Обстоятельства ареста обычно не описываются биографами писателя. Между тем они были далеко не такими благополучными, как хотел их представить Тургенев в письмах Виардо: посещения знакомых, постоянные посылки. Только в 1879 году он разоткровенничается с Флобером: «Вы не любите гулять, но надо понуждать себя. Однажды я целый месяц пробыл в заключении (только храните это в секрете). Комната была маленькая и ужасно душная. Два раза в день я носил 104 карты из одного конца комнаты в другой, туда-сюда, получалось 208 оборотов, четыреста в день; комната имела восемь шагов в длину, значит, в общей сложности получалось три тысячи триста, т. е. около двух километров. Ну что, вдохновил вас этот инженерный расчет? В дни, когда я не ходил, у меня кровь приливала к голове». В письме к Виардо он писал:





«Здоровье мое хорошо, но я постарел до смешного. Я мог бы послать вам целую прядь седых волос — без преувеличения. Однако я не теряю мужества. Вы не любите гулять, но вас к тому нужно принуждать. Я раз сидел в тюрьме (в одиночном заключении), более месяца. Камера была маленькая, жара удушливая. Два раза в день я переносил 104 карты (две игры), по одной, с одного конца комнаты на другой. Это составляло 208 концов — 416 в день; каждый конец по 8 шагов, составляет более 3300 шагов, или около 2 километров! Да придаст вам мужество моя остроумная выдумка! В тот день, когда я так не проминался, у меня вся кровь бросалась в голову».

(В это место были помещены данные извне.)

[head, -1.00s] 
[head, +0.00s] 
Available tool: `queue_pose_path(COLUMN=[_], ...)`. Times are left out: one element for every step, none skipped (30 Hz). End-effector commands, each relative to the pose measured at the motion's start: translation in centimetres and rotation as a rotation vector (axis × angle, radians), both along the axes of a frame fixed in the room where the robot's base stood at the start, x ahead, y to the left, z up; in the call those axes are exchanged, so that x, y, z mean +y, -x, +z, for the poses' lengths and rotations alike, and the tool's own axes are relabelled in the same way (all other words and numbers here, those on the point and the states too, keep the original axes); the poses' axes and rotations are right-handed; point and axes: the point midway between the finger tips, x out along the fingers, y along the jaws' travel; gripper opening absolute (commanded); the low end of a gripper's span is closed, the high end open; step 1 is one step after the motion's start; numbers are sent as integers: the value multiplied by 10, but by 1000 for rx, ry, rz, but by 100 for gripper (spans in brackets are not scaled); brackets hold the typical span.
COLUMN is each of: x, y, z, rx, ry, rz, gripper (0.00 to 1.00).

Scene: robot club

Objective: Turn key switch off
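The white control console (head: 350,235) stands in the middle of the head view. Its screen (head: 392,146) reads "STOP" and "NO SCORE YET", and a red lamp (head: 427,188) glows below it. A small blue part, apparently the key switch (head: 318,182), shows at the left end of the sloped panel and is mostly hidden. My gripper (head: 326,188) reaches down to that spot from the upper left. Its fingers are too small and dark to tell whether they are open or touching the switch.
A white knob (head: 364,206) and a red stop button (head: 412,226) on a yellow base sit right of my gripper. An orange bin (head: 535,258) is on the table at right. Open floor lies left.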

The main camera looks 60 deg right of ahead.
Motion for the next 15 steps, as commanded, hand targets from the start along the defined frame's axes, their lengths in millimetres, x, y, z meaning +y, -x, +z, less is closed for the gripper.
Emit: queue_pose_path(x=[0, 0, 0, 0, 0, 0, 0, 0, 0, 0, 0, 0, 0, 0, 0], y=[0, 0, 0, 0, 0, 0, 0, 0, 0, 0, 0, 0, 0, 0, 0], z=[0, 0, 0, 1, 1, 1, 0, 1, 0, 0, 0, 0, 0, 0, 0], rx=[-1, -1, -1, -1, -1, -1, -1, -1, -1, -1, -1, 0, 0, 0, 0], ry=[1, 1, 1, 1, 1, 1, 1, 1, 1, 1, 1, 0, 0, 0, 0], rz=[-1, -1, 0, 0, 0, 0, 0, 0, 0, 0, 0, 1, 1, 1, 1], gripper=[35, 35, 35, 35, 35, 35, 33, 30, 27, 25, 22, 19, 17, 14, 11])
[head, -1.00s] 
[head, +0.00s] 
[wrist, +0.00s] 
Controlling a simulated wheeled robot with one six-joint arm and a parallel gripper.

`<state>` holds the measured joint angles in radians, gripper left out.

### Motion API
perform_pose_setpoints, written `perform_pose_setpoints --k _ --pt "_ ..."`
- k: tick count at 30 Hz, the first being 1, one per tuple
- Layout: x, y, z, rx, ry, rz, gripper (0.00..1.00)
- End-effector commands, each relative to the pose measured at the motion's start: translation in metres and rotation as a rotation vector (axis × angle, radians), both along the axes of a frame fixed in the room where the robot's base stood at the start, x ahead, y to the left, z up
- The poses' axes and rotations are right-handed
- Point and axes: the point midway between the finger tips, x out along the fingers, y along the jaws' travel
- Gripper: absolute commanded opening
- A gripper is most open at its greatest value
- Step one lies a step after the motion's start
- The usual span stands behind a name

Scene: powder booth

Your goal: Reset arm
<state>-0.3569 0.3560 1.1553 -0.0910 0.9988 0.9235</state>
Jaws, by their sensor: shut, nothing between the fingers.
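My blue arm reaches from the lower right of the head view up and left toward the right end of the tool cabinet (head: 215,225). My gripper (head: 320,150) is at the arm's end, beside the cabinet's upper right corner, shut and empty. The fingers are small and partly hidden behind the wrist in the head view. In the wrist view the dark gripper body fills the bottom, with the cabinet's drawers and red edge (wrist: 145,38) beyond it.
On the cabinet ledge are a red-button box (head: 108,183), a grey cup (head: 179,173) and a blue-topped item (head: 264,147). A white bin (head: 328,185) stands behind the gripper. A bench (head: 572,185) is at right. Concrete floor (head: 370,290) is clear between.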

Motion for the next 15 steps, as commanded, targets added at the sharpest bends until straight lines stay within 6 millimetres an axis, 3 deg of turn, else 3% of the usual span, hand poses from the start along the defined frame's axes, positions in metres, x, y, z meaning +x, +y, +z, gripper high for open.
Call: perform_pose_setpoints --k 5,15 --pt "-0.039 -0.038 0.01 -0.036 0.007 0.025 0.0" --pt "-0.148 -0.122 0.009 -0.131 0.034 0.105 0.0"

Именно в эти «арестные» дни и была написана «Муму».

Какой же разной представлялась московская жизнь и как не хотелось упускать ее такие колоритные страницы! Тургенев не отличался в этом отношении от Пушкина, Гоголя, Даля.

«Меркурий»! Новое название в считанные часы облетело Москву Любые вести распространялись в старой столице с удивительной быстротой, тем более, когда речь шла о всеми любимом Новинском. На этом московском гулянии собирался весь город, и устроители старались превзойти самих себя в бесконечных выдумках. Всего лишь тремя годами раньше открылась первая в России железная дорога, соединившая столицу на Неве с Павловском, и вот теперь то же чудо могли увидеть москвичи, проехать в набитых до отказа вагонах, под беспрестанные свистки паровоза — «ручного парохода» и веселые команды машиниста, пытавшегося угомонить восторженную толпу. «Ручной пароход», или «машина», носил гордое название «Меркурий» — в честь древнегреческого посланца богов, покровителя торговли и всяческого рода доходов. Шел 1841 год.